## The task
Return every entry exactly.
#### Listed entries ####
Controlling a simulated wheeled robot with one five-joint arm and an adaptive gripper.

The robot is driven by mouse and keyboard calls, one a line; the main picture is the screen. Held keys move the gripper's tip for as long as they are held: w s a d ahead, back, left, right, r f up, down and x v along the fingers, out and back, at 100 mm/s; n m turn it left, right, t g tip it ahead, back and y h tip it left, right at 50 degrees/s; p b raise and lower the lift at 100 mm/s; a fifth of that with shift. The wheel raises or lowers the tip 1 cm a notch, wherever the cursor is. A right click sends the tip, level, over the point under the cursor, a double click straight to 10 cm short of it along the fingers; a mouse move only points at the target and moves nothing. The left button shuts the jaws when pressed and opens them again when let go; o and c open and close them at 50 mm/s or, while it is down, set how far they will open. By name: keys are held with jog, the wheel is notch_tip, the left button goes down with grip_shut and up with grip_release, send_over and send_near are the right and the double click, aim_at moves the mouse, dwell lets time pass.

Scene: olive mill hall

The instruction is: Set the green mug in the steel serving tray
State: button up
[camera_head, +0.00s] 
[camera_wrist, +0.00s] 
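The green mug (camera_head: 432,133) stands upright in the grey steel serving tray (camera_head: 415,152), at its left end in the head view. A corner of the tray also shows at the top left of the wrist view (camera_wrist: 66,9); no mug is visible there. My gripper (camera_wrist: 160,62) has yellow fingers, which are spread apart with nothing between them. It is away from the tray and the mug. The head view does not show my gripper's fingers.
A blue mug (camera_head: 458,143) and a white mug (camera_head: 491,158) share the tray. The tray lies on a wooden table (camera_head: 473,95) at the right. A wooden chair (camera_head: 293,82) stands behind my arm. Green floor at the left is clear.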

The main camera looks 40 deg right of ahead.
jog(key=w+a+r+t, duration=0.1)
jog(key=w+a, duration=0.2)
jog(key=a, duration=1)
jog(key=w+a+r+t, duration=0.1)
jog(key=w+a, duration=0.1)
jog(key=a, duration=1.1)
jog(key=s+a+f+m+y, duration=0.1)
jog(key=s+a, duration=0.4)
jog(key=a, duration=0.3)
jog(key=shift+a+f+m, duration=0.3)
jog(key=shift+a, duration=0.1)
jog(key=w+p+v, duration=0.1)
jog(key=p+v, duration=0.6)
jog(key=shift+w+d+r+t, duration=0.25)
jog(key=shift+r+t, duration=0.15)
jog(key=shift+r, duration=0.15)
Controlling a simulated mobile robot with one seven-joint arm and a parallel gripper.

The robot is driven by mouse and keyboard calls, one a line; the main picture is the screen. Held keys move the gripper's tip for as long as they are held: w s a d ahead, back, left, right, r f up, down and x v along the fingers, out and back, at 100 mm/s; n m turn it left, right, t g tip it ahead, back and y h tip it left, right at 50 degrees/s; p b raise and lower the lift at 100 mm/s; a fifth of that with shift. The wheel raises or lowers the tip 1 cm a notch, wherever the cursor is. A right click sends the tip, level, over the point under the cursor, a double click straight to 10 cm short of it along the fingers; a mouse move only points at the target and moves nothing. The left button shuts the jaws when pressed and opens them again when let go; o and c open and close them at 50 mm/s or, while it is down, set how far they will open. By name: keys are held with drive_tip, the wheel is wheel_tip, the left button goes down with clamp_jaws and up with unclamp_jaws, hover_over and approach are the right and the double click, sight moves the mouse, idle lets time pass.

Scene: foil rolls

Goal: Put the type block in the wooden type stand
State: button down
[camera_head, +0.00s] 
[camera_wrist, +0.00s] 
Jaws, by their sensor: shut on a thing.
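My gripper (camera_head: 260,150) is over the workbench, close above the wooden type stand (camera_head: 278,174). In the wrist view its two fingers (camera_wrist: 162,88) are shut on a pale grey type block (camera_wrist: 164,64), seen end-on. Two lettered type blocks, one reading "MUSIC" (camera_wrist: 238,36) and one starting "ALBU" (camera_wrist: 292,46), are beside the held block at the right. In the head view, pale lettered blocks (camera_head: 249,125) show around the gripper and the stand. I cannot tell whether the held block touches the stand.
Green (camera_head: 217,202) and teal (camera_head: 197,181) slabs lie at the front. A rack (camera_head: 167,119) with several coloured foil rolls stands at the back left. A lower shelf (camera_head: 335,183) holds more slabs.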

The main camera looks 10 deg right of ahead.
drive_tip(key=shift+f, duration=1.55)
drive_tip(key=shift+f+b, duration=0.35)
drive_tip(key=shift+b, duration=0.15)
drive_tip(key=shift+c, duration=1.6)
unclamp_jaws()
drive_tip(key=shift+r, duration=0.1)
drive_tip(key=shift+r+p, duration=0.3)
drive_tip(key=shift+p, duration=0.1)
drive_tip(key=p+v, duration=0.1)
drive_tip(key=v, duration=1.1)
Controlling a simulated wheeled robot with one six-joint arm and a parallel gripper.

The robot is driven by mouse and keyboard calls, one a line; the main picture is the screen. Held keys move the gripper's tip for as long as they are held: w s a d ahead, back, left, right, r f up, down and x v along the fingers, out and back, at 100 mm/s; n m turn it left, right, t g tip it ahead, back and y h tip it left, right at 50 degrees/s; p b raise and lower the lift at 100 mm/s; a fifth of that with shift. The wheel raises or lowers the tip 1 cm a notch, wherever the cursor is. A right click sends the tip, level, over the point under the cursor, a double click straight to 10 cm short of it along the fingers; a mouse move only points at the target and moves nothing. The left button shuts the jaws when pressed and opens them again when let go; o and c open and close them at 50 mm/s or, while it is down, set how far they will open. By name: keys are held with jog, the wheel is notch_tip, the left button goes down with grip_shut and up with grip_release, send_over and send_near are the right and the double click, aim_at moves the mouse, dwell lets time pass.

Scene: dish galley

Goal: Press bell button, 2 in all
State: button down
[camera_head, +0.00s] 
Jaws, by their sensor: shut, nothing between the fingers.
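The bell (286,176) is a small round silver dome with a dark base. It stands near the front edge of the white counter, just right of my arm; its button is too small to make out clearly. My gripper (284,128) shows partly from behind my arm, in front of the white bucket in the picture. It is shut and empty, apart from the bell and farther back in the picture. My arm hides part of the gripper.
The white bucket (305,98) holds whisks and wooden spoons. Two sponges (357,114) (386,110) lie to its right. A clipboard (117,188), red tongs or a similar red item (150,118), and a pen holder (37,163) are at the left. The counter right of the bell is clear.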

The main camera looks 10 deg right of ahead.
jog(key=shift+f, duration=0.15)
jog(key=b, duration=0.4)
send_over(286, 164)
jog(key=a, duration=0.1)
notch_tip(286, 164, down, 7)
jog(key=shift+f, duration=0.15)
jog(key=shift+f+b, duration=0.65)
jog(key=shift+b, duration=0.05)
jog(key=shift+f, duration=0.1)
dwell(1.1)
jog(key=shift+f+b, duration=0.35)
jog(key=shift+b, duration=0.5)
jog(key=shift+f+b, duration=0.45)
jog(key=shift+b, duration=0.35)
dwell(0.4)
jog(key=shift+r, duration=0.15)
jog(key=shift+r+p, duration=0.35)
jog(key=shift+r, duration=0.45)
####
## Reply
Controlling a simulated wheeled robot with one five-joint arm and an adaptive gripper.

The robot is driven by mouse and keyboard calls, one a line; the main picture is the screen. Held keys move the gripper's tip for as long as they are held: w s a d ahead, back, left, right, r f up, down and x v along the fingers, out and back, at 100 mm/s; n m turn it left, right, t g tip it ahead, back and y h tip it left, right at 50 degrees/s; p b raise and lower the lift at 100 mm/s; a fifth of that with shift. The wheel raises or lowers the tip 1 cm a notch, wherever the cursor is. A right click sends the tip, level, over the point under the cursor, a double click straight to 10 cm short of it along the fingers; a mouse move only points at the target and moves nothing. The left button shuts the jaws when pressed and opens them again when let go; o and c open and close them at 50 mm/s or, while it is down, set how far they will open. By name: keys are held with jog, the wheel is notch_tip, the left button goes down with grip_shut and up with grip_release, send_over and send_near are the right and the double click, aim_at moves the mouse, dwell lets time pass.

Scene: olive mill hall

The instruction is: Set the green mug in the steel serving tray
State: button up
[camera_head, +0.00s] 
[camera_wrist, +0.00s] 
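The green mug (camera_head: 432,133) stands upright in the grey steel serving tray (camera_head: 415,152), at its left end in the head view. A corner of the tray also shows at the top left of the wrist view (camera_wrist: 66,9); no mug is visible there. My gripper (camera_wrist: 160,62) has yellow fingers, which are spread apart with nothing between them. It is away from the tray and the mug. The head view does not show my gripper's fingers.
A blue mug (camera_head: 458,143) and a white mug (camera_head: 491,158) share the tray. The tray lies on a wooden table (camera_head: 473,95) at the right. A wooden chair (camera_head: 293,82) stands behind my arm. Green floor at the left is clear.

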The main camera looks 40 deg right of ahead.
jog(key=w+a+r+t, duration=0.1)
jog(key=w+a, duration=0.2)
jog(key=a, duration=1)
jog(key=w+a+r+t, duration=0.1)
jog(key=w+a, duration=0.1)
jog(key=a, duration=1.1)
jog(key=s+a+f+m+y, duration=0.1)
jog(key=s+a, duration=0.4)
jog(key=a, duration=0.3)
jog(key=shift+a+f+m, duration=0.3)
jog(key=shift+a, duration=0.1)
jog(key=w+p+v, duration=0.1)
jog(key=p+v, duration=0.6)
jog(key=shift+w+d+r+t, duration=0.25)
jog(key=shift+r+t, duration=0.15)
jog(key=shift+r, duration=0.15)
Controlling a simulated mobile robot with one seven-joint arm and a parallel gripper.

The robot is driven by mouse and keyboard calls, one a line; the main picture is the screen. Held keys move the gripper's tip for as long as they are held: w s a d ahead, back, left, right, r f up, down and x v along the fingers, out and back, at 100 mm/s; n m turn it left, right, t g tip it ahead, back and y h tip it left, right at 50 degrees/s; p b raise and lower the lift at 100 mm/s; a fifth of that with shift. The wheel raises or lowers the tip 1 cm a notch, wherever the cursor is. A right click sends the tip, level, over the point under the cursor, a double click straight to 10 cm short of it along the fingers; a mouse move only points at the target and moves nothing. The left button shuts the jaws when pressed and opens them again when let go; o and c open and close them at 50 mm/s or, while it is down, set how far they will open. By name: keys are held with drive_tip, the wheel is wheel_tip, the left button goes down with clamp_jaws and up with unclamp_jaws, hover_over and approach are the right and the double click, sight moves the mouse, idle lets time pass.

Scene: foil rolls

Goal: Put the type block in the wooden type stand
State: button down
[camera_head, +0.00s] 
[camera_wrist, +0.00s] 
Jaws, by their sensor: shut on a thing.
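My gripper (camera_head: 260,150) is over the workbench, close above the wooden type stand (camera_head: 278,174). In the wrist view its two fingers (camera_wrist: 162,88) are shut on a pale grey type block (camera_wrist: 164,64), seen end-on. Two lettered type blocks, one reading "MUSIC" (camera_wrist: 238,36) and one starting "ALBU" (camera_wrist: 292,46), are beside the held block at the right. In the head view, pale lettered blocks (camera_head: 249,125) show around the gripper and the stand. I cannot tell whether the held block touches the stand.
Green (camera_head: 217,202) and teal (camera_head: 197,181) slabs lie at the front. A rack (camera_head: 167,119) with several coloured foil rolls stands at the back left. A lower shelf (camera_head: 335,183) holds more slabs.

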The main camera looks 10 deg right of ahead.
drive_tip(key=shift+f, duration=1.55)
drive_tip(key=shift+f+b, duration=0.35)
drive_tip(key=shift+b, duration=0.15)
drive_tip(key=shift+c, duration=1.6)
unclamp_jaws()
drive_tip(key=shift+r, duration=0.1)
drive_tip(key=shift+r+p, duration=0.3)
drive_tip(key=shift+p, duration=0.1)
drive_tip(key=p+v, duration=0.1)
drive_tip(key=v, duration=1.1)
Controlling a simulated wheeled robot with one six-joint arm and a parallel gripper.

The robot is driven by mouse and keyboard calls, one a line; the main picture is the screen. Held keys move the gripper's tip for as long as they are held: w s a d ahead, back, left, right, r f up, down and x v along the fingers, out and back, at 100 mm/s; n m turn it left, right, t g tip it ahead, back and y h tip it left, right at 50 degrees/s; p b raise and lower the lift at 100 mm/s; a fifth of that with shift. The wheel raises or lowers the tip 1 cm a notch, wherever the cursor is. A right click sends the tip, level, over the point under the cursor, a double click straight to 10 cm short of it along the fingers; a mouse move only points at the target and moves nothing. The left button shuts the jaws when pressed and opens them again when let go; o and c open and close them at 50 mm/s or, while it is down, set how far they will open. By name: keys are held with jog, the wheel is notch_tip, the left button goes down with grip_shut and up with grip_release, send_over and send_near are the right and the double click, aim_at moves the mouse, dwell lets time pass.

Scene: dish galley

Goal: Press bell button, 2 in all
State: button down
[camera_head, +0.00s] 
Jaws, by their sensor: shut, nothing between the fingers.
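The bell (286,176) is a small round silver dome with a dark base. It stands near the front edge of the white counter, just right of my arm; its button is too small to make out clearly. My gripper (284,128) shows partly from behind my arm, in front of the white bucket in the picture. It is shut and empty, apart from the bell and farther back in the picture. My arm hides part of the gripper.
The white bucket (305,98) holds whisks and wooden spoons. Two sponges (357,114) (386,110) lie to its right. A clipboard (117,188), red tongs or a similar red item (150,118), and a pen holder (37,163) are at the left. The counter right of the bell is clear.

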The main camera looks 10 deg right of ahead.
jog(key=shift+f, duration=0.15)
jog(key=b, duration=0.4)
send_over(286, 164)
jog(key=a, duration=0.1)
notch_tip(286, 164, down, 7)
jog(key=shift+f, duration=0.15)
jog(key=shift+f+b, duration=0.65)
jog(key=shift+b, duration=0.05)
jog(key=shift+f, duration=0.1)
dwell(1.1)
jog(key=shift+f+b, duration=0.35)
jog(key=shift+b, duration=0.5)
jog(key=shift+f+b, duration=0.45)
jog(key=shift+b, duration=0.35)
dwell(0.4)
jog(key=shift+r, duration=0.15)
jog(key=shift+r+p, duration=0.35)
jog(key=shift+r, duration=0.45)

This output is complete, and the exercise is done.